Release Your Anger
“Cease from anger, and forsake wrath; do not fret—it only causes harm.” – Psalm 37:8
Hey good people! I hope that you are well. Thank you for continuing to read and share in this journey where Christ leads the way. I appreciate your show of support, and I appreciate you!!
Are you holding on to anger about something? Or, are you generally just an angry person? I hope not, but we all get angry sometimes. Even Jesus became irate when He went into the temple and overthrew the tables of the money changers (Matt. 21:12).
It takes quite a bit to make me upset, but I know that there are some things about which I need to release some anger. I don’t want to harbor any degree of rage towards anybody or about anything. As the psalmist quipped, anger and wrath only causes harm (Psalm 37:8). So I want to delve into what the Bible says about being angry.
Paul quotes the psalms when he writes, “‘Be angry, and do not sin’; do not let the sun go down on your wrath” (Eph. 4:26). You’ve heard it said: don’t ever go to bed angry. You never know if you may not wake up or if the person that you are upset with may not wake up again. We have to learn to let go of harsh feelings. It’s hard, I know. But God has commanded us to put all bitterness, wrath, and anger away from us (Eph. 4:31).
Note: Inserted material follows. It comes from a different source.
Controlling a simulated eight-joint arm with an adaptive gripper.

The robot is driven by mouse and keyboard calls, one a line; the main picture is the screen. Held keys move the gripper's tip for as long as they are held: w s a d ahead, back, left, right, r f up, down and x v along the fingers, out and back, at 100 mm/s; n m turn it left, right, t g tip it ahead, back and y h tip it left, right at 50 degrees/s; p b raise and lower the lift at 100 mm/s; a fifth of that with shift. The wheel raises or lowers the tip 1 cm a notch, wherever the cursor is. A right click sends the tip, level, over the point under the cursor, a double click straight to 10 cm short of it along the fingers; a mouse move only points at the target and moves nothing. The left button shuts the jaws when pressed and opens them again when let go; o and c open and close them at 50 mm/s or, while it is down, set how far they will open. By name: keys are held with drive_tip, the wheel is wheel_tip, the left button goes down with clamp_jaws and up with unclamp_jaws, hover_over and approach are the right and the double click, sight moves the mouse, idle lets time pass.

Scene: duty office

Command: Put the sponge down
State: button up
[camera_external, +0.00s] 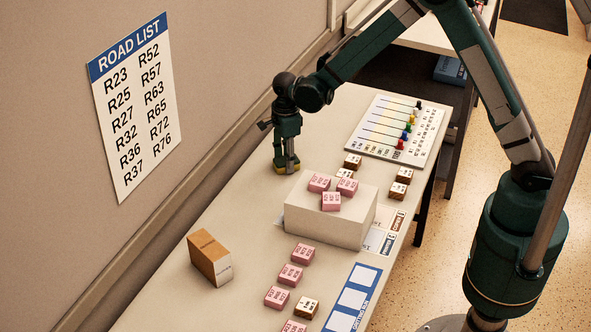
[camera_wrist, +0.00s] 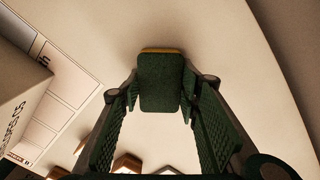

There’s nothing wrong with being angry. It’s a healthy and normal emotion. We just have to be careful not to sin, offend, or hurt anyone when we are upset. Jesus warned, “But I say to you that whoever is angry with his brother without a cause shall be in danger of the judgment” (Matt. 5:22). That’s why James cautions us: “let every man be swift to hear, slow to speak, and slow to wrath; for the wrath of man does not produce the righteousness of God” (James 1:19-20).
And when we notice that someone else is irate, we can calm them down with a soft answer instead of yelling or engaging in their anger (Prov. 15:1). “For God did not appoint us to wrath, but to obtain salvation through our Lord Jesus Christ” (1 Thess. 5:9).
The Lord doesn’t want us to remain angry because it’s not helpful to us. His desire is that we might be saved. And that only comes through belief, confession, repentance, and baptism.
Are you holding on to anger? Let it go. Remaining angry is not going to change whatever happened. No matter how hard it is, we don’t have to stay angry. Let’s just let it go.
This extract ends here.